The Government of Japan has contributed US$760,000 to the United Nations World Food Programme (WFP) to provide daily nutritious meals to 90,000 school children in Cabo Verde in 2023
The funding comes at a crucial moment for Cabo Verde, as it grapples with significant challenges in achieving its economic and human development objectives, particularly in the areas of food and nutrition security.

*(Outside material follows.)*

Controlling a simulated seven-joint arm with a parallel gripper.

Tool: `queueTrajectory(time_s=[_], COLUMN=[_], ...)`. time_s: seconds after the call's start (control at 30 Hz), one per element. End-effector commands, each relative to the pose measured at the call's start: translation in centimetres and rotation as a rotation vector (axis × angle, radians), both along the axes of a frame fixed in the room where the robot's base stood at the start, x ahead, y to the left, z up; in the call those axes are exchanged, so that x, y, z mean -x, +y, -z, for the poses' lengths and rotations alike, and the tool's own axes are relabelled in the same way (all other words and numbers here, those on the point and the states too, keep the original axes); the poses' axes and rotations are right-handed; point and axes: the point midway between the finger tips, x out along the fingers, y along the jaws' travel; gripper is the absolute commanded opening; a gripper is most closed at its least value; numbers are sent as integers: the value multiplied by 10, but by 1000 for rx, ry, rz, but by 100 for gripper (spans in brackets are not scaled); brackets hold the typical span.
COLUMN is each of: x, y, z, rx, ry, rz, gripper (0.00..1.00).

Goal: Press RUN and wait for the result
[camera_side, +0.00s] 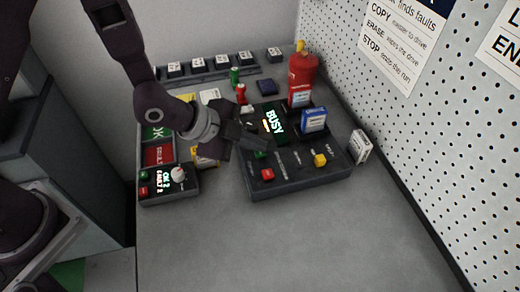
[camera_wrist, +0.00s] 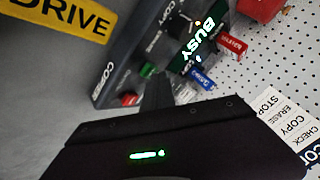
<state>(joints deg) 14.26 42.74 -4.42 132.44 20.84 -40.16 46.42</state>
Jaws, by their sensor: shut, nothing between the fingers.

Gilberto Silva, Cabo Verdean Minister of Agriculture and Environment stated her understanding of the help offered, highlighting that it would greatly benefit the most vulnerable fringe of the population, comprising of both the students and their families. “We have already begun to see a drop in prices at the international level for some basic products, but this drop has not yet been felt in the markets of several countries, which is why this help comes at a good time and will continue to be very useful for the management of school canteens in our country,” Silva added.
Cabo Verde's school feeding programme covers 788 schools across the country, supporting 90,000 pre-school, primary and secondary students. The programme has been fully owned and run by the government since 2010, making it the first nationally owned school feeding programme in West Africa. Cabo Verde’s school feeding programme has also been instrumental in achieving high enrolment rates of 96% in primary schools, while providing social protection to the most vulnerable families.
“We are grateful to Japan, for its sustained commitment and eagerness to support our operations in times of urgent needs,” said Evelyn Etti, WFP's Deputy Regional Director for Western Africa. “With this contribution, we will increase our support to the inspiring school feeding model in Cabo Verde in order to prevent a reversal in school enrolment and attendance rates in the country,” she added.
Moreover, the assistance is also in line with the principles established by the Tokyo International Conference on African Development (TICAD).